Sämtliche genannten Einflüsse der EU auf die Städte und Gemeinden sind nicht im ausschließlichen Zusammenhang mit der EU-Erweiterung zu sehen. Beihilfen, Programme, Gesetzgebung und Liberalisierung sind ständige Instrumente der EU. In unterschiedlichem Maße werden diese aber im Falle der EU-Osterweiterung eine Veränderung erfahren.

Große Teile der Gesetzgebung und der Richtliniensetzung durch die Union bleiben hinsichtlich der Wirkung auf die deutschen Kommunen wohl unverändert- Zahlreiche EU-Richtlinien sind von den Beitrittsstaaten zu übernehmen und in nationales Recht umzusetzen. Diese dürften keine neue Wirkung auf die bisherigen Mitgliedsstaaten entfalten.

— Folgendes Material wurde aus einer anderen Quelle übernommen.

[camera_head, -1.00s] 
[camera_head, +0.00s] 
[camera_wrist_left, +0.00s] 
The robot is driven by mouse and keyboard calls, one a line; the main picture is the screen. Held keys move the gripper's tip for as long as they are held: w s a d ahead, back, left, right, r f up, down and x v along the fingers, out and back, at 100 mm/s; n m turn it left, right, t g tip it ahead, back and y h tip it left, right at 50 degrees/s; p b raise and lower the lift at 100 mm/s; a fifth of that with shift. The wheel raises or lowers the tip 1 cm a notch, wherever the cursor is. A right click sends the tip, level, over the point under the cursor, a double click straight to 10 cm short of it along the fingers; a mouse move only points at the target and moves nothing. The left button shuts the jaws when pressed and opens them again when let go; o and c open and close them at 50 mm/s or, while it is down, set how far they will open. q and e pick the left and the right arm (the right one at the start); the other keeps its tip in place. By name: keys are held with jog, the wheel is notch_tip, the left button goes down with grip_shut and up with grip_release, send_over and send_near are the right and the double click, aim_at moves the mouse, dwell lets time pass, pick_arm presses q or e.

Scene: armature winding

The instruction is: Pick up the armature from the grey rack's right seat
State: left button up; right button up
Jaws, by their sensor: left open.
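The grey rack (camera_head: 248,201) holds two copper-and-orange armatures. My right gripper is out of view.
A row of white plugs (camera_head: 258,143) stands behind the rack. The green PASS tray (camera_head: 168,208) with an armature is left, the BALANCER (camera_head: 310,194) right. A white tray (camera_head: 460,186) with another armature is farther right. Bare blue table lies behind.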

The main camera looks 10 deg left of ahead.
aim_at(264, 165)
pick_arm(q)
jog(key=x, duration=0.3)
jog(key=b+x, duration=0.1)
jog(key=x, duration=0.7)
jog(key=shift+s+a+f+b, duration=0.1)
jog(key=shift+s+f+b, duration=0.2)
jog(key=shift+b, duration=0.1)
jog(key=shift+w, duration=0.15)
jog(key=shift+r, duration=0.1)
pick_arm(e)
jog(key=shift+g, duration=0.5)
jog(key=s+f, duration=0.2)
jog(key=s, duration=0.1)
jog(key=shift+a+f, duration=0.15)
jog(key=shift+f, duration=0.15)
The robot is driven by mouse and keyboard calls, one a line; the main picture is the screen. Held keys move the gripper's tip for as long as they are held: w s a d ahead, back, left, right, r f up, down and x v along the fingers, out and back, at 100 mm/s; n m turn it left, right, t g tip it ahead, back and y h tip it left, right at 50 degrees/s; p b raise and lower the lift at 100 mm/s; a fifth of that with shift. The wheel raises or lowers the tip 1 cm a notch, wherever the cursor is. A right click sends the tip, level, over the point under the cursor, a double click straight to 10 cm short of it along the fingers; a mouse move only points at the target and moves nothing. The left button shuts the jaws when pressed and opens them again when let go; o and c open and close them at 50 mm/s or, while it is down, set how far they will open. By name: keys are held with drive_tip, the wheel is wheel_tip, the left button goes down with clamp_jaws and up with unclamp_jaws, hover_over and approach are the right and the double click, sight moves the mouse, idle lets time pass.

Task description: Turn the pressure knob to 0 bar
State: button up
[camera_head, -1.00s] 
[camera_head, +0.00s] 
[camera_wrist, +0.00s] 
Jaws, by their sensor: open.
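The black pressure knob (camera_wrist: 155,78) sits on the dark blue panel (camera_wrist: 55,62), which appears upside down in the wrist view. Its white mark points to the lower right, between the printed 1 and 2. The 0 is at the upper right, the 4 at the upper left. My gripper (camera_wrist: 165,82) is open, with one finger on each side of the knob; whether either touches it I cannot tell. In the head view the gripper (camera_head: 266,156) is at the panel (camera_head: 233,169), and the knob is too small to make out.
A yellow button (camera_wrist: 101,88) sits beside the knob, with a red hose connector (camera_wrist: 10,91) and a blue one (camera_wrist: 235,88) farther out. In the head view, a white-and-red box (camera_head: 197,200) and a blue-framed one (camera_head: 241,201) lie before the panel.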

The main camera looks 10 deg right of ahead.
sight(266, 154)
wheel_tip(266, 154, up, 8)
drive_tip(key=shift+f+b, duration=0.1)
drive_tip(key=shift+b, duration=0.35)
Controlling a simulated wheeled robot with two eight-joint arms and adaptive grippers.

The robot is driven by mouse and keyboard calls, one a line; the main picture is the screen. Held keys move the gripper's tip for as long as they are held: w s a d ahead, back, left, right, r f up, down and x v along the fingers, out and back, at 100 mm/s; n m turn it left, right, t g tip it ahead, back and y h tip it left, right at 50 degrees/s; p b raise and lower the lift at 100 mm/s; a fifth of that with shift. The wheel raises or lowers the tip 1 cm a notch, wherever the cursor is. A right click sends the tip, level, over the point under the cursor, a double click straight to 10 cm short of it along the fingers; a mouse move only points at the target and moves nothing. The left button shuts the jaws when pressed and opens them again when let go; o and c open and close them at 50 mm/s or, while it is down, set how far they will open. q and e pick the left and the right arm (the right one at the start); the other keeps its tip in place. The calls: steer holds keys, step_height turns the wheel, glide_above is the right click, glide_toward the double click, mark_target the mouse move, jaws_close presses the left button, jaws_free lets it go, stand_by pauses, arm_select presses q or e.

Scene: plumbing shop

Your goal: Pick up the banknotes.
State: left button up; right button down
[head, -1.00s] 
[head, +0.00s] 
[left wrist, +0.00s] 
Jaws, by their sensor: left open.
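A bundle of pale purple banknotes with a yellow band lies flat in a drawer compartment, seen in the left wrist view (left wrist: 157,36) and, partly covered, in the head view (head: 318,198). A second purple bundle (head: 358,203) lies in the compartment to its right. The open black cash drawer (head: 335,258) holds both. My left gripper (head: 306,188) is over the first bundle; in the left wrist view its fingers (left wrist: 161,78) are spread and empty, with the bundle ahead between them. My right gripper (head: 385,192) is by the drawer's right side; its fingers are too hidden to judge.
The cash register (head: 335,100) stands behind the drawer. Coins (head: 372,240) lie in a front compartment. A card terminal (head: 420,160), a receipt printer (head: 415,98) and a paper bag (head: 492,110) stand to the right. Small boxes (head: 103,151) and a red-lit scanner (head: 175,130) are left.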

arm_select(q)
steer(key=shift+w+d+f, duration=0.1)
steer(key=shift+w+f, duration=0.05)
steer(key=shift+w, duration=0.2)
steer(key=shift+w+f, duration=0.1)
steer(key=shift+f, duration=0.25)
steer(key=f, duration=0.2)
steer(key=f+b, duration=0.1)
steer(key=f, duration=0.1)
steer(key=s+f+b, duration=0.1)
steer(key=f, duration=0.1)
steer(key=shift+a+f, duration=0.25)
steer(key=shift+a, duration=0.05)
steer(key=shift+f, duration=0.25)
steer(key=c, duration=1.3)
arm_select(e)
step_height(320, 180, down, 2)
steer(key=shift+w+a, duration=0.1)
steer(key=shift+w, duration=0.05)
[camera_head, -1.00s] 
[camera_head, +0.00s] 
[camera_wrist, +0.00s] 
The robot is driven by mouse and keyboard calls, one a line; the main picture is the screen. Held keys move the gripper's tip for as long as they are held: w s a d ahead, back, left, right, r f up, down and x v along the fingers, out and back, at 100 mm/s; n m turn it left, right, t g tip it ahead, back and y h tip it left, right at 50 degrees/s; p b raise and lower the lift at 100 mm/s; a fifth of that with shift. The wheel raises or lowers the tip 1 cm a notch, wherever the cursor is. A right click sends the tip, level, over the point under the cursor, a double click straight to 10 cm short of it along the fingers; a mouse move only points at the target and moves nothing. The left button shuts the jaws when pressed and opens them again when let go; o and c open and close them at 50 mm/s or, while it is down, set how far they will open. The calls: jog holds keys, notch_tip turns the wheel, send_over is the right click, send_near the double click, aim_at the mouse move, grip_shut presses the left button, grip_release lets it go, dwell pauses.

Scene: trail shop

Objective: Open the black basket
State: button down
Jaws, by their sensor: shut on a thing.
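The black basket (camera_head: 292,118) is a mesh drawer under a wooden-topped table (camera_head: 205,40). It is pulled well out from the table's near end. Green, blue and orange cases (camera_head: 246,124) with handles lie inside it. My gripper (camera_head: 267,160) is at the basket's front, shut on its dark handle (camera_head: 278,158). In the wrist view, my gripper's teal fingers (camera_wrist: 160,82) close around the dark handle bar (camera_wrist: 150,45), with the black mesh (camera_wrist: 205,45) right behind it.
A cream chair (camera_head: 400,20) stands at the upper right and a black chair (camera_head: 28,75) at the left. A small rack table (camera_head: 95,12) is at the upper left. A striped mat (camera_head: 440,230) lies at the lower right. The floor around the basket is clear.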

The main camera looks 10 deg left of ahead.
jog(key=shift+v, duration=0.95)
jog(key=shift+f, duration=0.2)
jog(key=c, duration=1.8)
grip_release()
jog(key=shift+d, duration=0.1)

Insbesondere wenn es aber um Beihilfen und Förderprogramme geht, steht der EU eine große Herausforderung bevor. Vor allem wenn dem großen Finanzbedarf der vorwiegend finanz- und strukturschwachen Regionen der Beitrittsstaaten nicht auch ein entsprechend gleichhoher Einnahmebetrag entgegensteht, muss mit einer Neuverteilung europäischer Mittel gerechnet werden.

In Abhängigkeit des Gelingens und des Umfangs der Reform des EU-Eigenmittelsystems, ist mit einer Verringerung der Ausgaben der EU für weite Teile des bisherigen Unionsgebietes zu rechnen. Ob auch die ostdeutschen Ziel-1-Gebiete dabei sind, hängt wesentlich vom Ausgang der Verteilungsverhandlungen innerhalb der europäischen Institutionen und der Mitgliedsstaaten ab.